◆ The input:
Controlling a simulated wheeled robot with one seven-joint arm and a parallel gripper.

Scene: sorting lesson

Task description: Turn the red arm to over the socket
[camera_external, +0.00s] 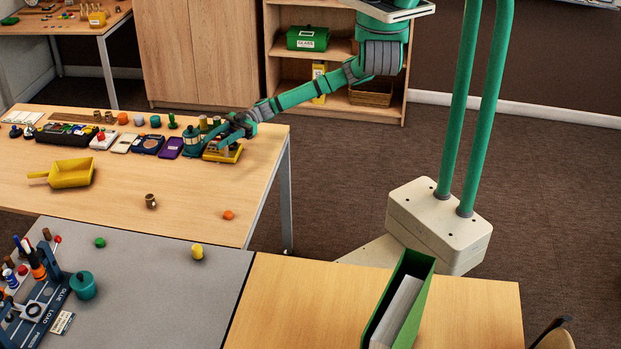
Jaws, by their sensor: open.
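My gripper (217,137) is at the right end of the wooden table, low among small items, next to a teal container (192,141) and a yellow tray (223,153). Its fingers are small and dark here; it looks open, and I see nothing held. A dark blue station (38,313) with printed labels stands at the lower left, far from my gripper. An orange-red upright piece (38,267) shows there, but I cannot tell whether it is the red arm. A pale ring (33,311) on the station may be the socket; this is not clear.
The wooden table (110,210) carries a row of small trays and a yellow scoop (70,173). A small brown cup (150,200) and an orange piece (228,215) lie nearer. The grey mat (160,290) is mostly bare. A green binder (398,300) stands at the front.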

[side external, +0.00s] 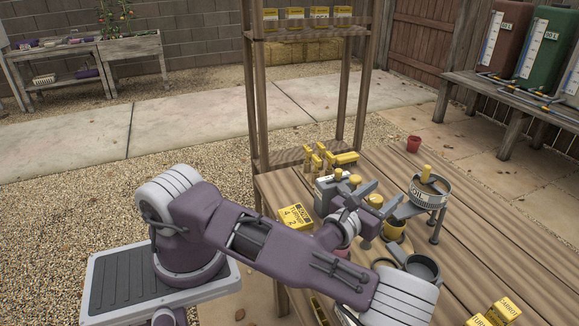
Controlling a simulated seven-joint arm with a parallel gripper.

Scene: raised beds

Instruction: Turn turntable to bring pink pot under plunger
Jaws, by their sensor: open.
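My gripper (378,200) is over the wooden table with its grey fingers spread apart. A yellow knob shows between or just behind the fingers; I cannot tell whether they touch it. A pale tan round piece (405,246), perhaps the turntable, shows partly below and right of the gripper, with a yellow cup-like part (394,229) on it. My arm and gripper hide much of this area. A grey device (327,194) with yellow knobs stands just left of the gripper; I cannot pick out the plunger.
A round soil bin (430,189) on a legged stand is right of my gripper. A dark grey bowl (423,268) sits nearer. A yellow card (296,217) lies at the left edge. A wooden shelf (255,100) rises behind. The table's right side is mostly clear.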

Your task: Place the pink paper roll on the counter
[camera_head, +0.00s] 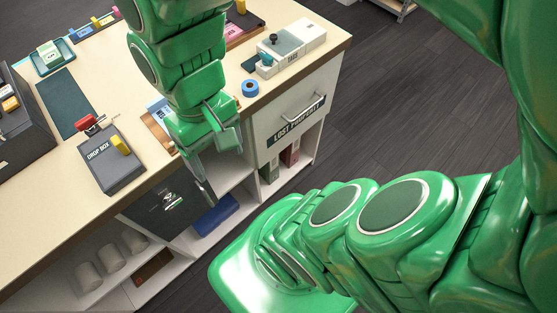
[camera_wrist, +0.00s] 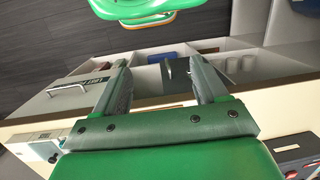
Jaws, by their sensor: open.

◆ The task: Give again, exactly, the lines from the start of the data through the one holding "[camera_external, +0.00s]"; omit the pictures.

◆ Exercise result:
Controlling a simulated wheeled robot with one seven-joint arm and a parallel gripper.

Scene: sorting lesson

Task description: Turn the red arm to over the socket
[camera_external, +0.00s] 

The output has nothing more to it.